--- START OF Dataset records ---
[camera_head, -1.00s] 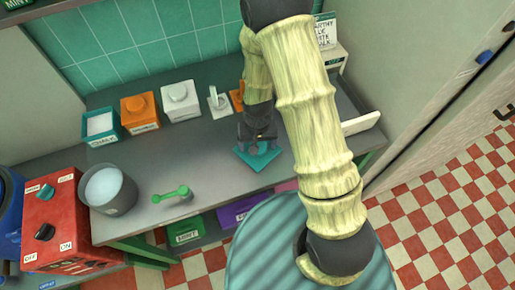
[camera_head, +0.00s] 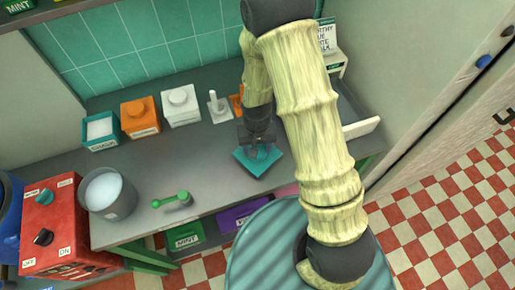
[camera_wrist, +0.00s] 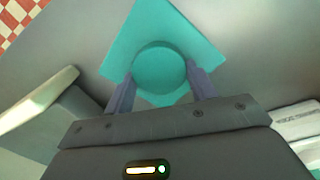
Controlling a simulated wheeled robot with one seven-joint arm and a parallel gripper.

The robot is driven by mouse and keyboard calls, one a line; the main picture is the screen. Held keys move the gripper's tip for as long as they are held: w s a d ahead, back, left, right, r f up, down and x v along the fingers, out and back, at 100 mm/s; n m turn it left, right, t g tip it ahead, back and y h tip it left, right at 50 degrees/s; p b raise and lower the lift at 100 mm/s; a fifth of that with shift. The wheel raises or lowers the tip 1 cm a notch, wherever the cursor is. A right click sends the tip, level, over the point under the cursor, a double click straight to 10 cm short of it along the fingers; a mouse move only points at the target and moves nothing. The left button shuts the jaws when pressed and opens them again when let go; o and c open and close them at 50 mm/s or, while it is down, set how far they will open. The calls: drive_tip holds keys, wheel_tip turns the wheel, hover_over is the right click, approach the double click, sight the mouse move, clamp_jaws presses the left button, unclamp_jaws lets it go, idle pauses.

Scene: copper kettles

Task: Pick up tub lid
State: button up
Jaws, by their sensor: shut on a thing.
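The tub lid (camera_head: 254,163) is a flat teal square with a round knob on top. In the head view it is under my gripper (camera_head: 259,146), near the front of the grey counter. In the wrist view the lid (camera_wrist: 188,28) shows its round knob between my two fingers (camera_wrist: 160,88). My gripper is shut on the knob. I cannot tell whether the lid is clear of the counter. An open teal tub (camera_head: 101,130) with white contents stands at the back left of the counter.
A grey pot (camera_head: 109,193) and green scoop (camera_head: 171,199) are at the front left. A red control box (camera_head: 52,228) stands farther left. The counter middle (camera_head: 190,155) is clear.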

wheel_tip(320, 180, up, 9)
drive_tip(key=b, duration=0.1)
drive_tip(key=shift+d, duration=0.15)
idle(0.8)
--- END OF Dataset records ---
--- START OF Dataset records ---
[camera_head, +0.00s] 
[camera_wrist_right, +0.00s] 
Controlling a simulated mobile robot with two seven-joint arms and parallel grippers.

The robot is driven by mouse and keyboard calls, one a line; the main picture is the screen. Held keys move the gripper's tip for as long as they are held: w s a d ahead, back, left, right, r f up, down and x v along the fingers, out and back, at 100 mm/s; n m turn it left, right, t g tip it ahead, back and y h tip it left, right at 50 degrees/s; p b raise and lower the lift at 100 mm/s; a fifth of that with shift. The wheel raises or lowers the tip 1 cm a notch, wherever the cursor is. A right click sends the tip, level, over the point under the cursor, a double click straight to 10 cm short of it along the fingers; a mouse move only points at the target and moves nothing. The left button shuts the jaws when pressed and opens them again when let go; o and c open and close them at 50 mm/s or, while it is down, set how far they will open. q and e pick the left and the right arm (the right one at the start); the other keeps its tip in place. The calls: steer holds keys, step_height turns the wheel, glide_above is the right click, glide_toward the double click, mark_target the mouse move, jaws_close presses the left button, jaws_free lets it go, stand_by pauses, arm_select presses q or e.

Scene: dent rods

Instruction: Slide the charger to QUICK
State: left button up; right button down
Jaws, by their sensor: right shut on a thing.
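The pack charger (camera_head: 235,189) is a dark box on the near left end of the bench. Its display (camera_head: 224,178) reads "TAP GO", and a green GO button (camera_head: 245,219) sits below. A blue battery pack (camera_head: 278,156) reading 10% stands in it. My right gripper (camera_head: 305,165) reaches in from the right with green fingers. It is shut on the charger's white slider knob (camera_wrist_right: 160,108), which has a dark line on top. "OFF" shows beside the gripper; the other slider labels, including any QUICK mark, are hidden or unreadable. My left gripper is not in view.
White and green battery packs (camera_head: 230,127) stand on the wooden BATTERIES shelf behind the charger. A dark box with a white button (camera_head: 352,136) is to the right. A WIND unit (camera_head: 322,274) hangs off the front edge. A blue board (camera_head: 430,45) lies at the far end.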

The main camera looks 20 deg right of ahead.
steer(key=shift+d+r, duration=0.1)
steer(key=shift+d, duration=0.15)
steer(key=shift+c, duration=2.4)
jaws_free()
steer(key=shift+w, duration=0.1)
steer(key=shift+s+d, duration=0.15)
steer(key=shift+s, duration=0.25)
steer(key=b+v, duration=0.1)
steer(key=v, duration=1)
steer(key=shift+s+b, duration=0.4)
--- END OF Dataset records ---
Instructions for the task> Copy all lines of the listing above that contain the string "simulated".

Worked answer>
Controlling a simulated wheeled robot with one seven-joint arm and a parallel gripper.
Controlling a simulated mobile robot with two seven-joint arms and parallel grippers.

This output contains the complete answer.